Exactly as written, retype the listing below, omitting the pictures.

::: RECORDS FOR THE EXERCISE

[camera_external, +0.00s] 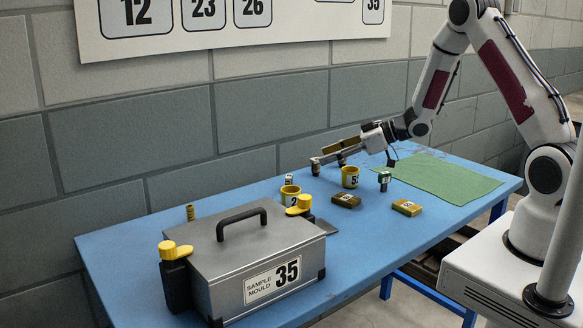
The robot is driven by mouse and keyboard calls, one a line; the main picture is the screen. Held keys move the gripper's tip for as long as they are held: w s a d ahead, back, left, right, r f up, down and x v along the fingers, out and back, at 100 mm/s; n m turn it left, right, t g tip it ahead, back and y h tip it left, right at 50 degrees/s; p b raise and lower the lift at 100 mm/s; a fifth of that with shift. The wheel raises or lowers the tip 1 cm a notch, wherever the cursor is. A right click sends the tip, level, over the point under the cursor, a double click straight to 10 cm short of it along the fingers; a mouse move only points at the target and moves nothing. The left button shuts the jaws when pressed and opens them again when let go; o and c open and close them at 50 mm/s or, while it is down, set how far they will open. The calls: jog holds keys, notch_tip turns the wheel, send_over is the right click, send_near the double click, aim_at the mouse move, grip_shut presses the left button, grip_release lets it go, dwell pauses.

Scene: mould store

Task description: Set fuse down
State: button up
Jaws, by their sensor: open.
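My gripper (352,160) is low over the far part of the blue table, open, near a yellow cup-like piece (350,178). I cannot tell for sure which piece is the fuse. Small candidates are a dark-and-white piece (384,178) by the green mat, a small upright piece (289,179) near the wall side, and a slim brass-coloured cylinder (190,212) behind the grey case. No piece is clearly seen held between the fingers, and details at the fingertips are too small to make out.
A grey sample mould case (250,238) marked 35, with a black handle and yellow knobs, fills the table's near left. A second yellow cup (290,194) and flat olive-yellow blocks (346,200) (407,207) lie mid-table. The green mat (450,178) is bare. A wall stands behind.

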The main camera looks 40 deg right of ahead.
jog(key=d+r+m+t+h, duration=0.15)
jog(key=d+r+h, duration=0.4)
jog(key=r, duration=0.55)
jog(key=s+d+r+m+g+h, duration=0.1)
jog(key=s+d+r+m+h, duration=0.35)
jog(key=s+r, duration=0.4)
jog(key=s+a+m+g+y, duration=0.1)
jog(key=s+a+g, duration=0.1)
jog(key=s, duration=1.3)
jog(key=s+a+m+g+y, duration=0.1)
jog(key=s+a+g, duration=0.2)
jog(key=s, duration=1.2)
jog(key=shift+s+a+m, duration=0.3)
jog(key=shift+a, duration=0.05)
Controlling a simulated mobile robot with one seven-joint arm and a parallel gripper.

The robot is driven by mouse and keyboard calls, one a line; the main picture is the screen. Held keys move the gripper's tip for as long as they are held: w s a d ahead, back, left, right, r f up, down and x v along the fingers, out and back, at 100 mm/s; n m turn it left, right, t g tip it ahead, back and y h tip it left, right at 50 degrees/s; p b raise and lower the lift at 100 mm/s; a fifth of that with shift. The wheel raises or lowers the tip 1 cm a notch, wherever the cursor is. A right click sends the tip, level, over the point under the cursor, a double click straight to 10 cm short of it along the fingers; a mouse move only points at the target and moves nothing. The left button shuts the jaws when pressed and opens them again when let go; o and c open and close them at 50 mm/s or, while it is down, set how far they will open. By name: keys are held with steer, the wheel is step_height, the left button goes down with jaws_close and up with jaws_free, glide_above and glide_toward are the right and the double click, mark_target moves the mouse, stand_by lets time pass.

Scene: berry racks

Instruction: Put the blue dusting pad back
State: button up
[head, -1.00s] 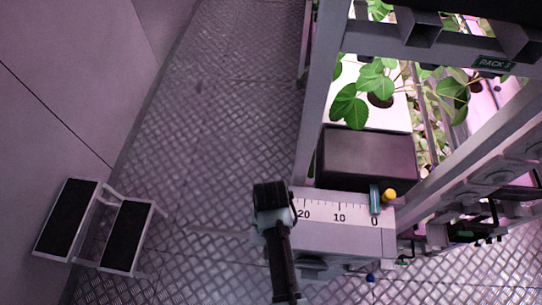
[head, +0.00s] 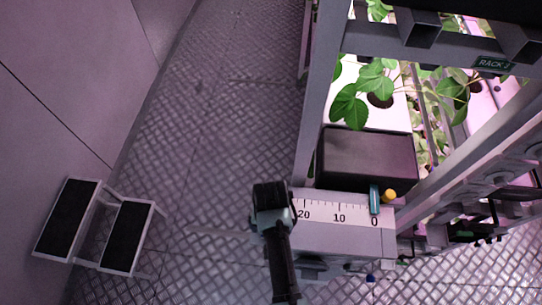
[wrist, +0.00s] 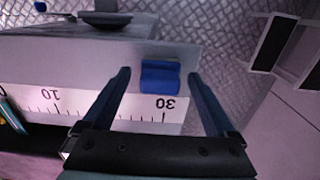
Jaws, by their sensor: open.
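The blue dusting pad (wrist: 160,77) is a small blue block on the grey bench top beside the white ruler strip (wrist: 140,120), near its 30 mark. My gripper (wrist: 158,75) is open, one finger on each side of the pad in the wrist view. I cannot tell whether the fingers are level with the pad or above it. Nothing is held. In the head view my wrist (head: 271,195) is over the left end of the bench (head: 340,240) and hides the pad.
A dark bin (head: 366,158) stands behind the ruler, under the plant rack. A teal tube (head: 375,198) and a yellow-capped item (head: 389,196) lie near the 0 mark. A step stool (head: 125,235) stands at the left; floor between is clear.

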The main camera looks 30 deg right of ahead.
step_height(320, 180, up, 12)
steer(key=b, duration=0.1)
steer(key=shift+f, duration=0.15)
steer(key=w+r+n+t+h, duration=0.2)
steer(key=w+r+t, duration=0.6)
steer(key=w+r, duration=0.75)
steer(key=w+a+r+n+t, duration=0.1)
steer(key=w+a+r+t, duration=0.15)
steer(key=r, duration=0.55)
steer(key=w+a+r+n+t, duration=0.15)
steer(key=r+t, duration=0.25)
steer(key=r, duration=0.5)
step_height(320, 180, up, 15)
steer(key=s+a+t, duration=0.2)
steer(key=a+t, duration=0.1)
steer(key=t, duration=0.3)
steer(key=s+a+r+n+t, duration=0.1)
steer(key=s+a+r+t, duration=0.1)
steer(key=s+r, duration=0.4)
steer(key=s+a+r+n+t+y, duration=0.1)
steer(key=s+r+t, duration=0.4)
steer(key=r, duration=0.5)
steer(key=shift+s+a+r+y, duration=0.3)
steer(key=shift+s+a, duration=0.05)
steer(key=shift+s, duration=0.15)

::::::

_OUTPUT BELOW_:
[camera_external, +0.00s] 
The robot is driven by mouse and keyboard calls, one a line; the main picture is the screen. Held keys move the gripper's tip for as long as they are held: w s a d ahead, back, left, right, r f up, down and x v along the fingers, out and back, at 100 mm/s; n m turn it left, right, t g tip it ahead, back and y h tip it left, right at 50 degrees/s; p b raise and lower the lift at 100 mm/s; a fifth of that with shift. The wheel raises or lowers the tip 1 cm a notch, wherever the cursor is. A right click sends the tip, level, over the point under the cursor, a double click straight to 10 cm short of it along the fingers; a mouse move only points at the target and moves nothing. The left button shuts the jaws when pressed and opens them again when let go; o and c open and close them at 50 mm/s or, while it is down, set how far they will open. The calls: jog holds keys, notch_tip turns the wheel, send_over is the right click, send_near the double click, aim_at the mouse move, grip_shut presses the left button, grip_release lets it go, dwell pauses.

Scene: mould store

Task description: Set fuse down
State: button up
Jaws, by their sensor: open.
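My gripper (352,160) is low over the far part of the blue table, open, near a yellow cup-like piece (350,178). I cannot tell for sure which piece is the fuse. Small candidates are a dark-and-white piece (384,178) by the green mat, a small upright piece (289,179) near the wall side, and a slim brass-coloured cylinder (190,212) behind the grey case. No piece is clearly seen held between the fingers, and details at the fingertips are too small to make out.
A grey sample mould case (250,238) marked 35, with a black handle and yellow knobs, fills the table's near left. A second yellow cup (290,194) and flat olive-yellow blocks (346,200) (407,207) lie mid-table. The green mat (450,178) is bare. A wall stands behind.

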The main camera looks 40 deg right of ahead.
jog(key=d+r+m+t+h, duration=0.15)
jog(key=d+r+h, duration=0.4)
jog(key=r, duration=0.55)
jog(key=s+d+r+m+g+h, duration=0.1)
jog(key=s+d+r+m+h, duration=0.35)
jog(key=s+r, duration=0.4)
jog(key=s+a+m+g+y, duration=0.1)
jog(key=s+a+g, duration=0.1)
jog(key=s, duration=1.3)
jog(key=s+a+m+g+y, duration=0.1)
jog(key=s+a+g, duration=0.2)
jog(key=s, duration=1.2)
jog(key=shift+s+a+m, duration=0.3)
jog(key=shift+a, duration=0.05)
Controlling a simulated mobile robot with one seven-joint arm and a parallel gripper.

The robot is driven by mouse and keyboard calls, one a line; the main picture is the screen. Held keys move the gripper's tip for as long as they are held: w s a d ahead, back, left, right, r f up, down and x v along the fingers, out and back, at 100 mm/s; n m turn it left, right, t g tip it ahead, back and y h tip it left, right at 50 degrees/s; p b raise and lower the lift at 100 mm/s; a fifth of that with shift. The wheel raises or lowers the tip 1 cm a notch, wherever the cursor is. A right click sends the tip, level, over the point under the cursor, a double click straight to 10 cm short of it along the fingers; a mouse move only points at the target and moves nothing. The left button shuts the jaws when pressed and opens them again when let go; o and c open and close them at 50 mm/s or, while it is down, set how far they will open. By name: keys are held with steer, the wheel is step_height, the left button goes down with jaws_close and up with jaws_free, glide_above and glide_toward are the right and the double click, mark_target moves the mouse, stand_by lets time pass.

Scene: berry racks

Instruction: Put the blue dusting pad back
State: button up
[head, -1.00s] 
[head, +0.00s] 
[wrist, +0.00s] 
Jaws, by their sensor: open.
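The blue dusting pad (wrist: 160,77) is a small blue block on the grey bench top beside the white ruler strip (wrist: 140,120), near its 30 mark. My gripper (wrist: 158,75) is open, one finger on each side of the pad in the wrist view. I cannot tell whether the fingers are level with the pad or above it. Nothing is held. In the head view my wrist (head: 271,195) is over the left end of the bench (head: 340,240) and hides the pad.
A dark bin (head: 366,158) stands behind the ruler, under the plant rack. A teal tube (head: 375,198) and a yellow-capped item (head: 389,196) lie near the 0 mark. A step stool (head: 125,235) stands at the left; floor between is clear.

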The main camera looks 30 deg right of ahead.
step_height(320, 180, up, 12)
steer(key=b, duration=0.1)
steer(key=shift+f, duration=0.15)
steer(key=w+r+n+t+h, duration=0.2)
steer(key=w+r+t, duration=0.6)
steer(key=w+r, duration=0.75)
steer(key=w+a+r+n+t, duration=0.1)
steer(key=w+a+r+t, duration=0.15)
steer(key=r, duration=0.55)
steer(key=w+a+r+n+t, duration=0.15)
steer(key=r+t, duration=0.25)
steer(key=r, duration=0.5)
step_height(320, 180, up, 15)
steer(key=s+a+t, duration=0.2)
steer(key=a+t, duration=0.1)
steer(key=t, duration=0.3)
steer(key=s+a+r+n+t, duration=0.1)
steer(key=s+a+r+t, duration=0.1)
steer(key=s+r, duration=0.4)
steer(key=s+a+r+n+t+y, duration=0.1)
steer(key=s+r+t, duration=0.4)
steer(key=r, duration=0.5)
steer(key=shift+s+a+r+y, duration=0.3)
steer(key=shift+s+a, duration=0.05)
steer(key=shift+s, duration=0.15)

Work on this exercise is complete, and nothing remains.